Take the material below and extract the lines from the one with "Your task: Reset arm" through the one with "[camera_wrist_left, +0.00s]", word for word, without pictures.

[Data from robot episodes]
■ ■ ■ ■ ■

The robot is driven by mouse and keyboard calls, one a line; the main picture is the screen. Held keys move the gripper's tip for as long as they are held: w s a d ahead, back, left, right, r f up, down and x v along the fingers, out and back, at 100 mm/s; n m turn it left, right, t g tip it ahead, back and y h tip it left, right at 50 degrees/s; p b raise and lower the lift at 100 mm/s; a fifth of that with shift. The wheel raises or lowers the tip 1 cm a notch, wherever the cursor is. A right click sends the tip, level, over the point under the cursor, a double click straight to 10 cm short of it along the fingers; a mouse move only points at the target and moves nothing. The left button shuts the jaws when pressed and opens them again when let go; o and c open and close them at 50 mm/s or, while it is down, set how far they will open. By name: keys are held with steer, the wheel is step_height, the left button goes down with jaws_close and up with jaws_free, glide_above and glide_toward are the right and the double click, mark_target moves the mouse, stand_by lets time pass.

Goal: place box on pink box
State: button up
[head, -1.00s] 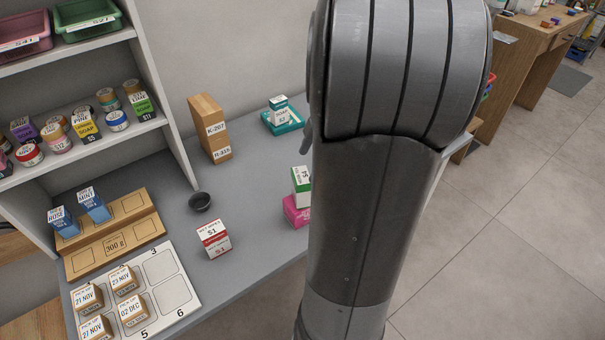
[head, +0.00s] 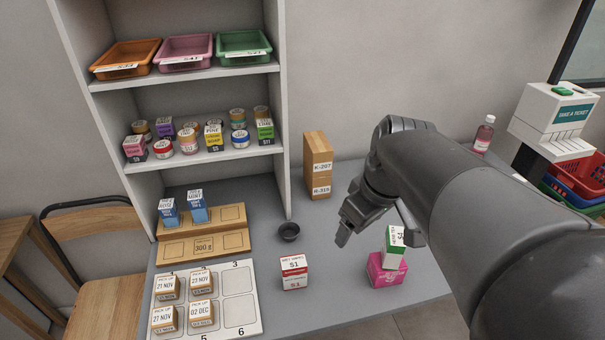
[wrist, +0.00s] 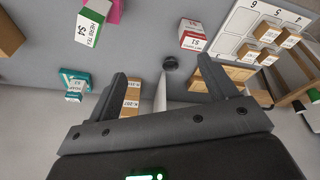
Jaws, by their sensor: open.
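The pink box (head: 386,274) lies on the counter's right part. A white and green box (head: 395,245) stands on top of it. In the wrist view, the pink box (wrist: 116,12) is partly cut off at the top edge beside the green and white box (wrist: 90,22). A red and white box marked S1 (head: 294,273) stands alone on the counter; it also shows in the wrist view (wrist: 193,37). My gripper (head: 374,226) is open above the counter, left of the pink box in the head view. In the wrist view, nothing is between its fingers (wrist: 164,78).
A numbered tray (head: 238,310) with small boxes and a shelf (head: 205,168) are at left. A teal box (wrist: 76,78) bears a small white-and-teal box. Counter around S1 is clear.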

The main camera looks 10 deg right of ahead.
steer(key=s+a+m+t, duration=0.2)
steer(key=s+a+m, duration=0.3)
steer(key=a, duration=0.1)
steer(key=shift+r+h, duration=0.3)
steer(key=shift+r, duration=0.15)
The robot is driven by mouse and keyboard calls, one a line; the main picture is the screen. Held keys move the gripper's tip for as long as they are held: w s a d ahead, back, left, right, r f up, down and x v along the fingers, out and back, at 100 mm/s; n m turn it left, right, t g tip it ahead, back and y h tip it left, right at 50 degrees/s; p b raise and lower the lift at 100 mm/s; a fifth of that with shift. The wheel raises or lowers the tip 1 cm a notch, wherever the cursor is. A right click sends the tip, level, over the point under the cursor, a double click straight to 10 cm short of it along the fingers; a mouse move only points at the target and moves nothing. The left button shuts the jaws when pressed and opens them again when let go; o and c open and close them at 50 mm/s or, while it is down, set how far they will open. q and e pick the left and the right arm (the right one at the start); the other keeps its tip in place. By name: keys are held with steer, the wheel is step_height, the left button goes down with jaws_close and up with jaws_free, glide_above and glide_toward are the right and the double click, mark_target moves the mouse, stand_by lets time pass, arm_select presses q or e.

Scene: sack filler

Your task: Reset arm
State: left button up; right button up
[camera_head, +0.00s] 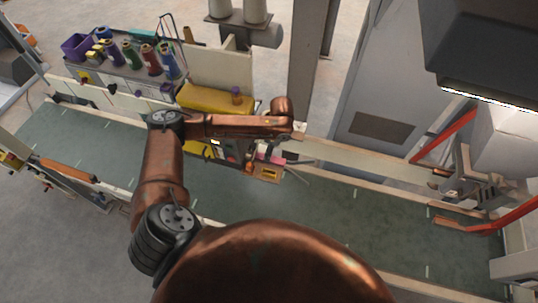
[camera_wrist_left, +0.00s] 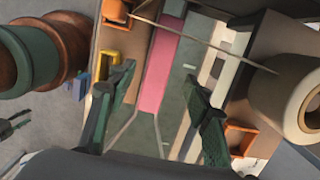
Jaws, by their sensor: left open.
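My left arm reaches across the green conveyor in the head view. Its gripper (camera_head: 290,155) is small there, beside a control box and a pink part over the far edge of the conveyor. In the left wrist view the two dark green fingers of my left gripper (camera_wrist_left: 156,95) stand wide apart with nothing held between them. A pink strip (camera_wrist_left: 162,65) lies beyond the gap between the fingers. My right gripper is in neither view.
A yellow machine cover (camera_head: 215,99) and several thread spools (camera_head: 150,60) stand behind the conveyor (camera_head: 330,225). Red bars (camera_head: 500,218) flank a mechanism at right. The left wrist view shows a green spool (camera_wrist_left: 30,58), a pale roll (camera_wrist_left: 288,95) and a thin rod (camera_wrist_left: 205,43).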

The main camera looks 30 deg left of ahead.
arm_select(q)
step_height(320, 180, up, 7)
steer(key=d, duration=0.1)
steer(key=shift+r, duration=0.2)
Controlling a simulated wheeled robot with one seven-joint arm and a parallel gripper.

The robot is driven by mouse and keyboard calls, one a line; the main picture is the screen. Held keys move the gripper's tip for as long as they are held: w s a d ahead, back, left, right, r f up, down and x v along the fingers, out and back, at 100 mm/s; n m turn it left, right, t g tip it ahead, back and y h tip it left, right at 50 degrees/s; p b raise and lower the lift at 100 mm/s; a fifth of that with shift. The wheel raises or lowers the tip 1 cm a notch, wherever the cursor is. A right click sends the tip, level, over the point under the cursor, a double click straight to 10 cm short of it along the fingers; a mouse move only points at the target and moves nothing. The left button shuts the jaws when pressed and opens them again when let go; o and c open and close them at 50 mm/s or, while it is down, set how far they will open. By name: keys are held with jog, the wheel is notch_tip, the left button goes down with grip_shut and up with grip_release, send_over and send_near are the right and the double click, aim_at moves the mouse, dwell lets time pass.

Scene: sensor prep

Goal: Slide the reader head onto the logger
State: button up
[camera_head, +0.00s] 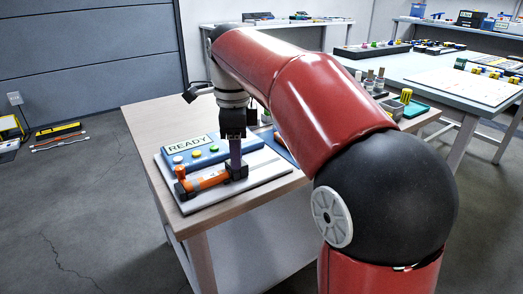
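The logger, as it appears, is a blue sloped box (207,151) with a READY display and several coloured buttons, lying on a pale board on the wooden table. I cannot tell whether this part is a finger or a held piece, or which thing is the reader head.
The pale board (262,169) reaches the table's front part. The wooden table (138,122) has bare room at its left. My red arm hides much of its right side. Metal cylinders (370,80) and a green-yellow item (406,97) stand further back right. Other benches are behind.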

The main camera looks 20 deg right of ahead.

■ ■ ■ ■ ■

[THE RESPONSE]
Your task: Reset arm
State: left button up; right button up
[camera_head, +0.00s] 
[camera_wrist_left, +0.00s] 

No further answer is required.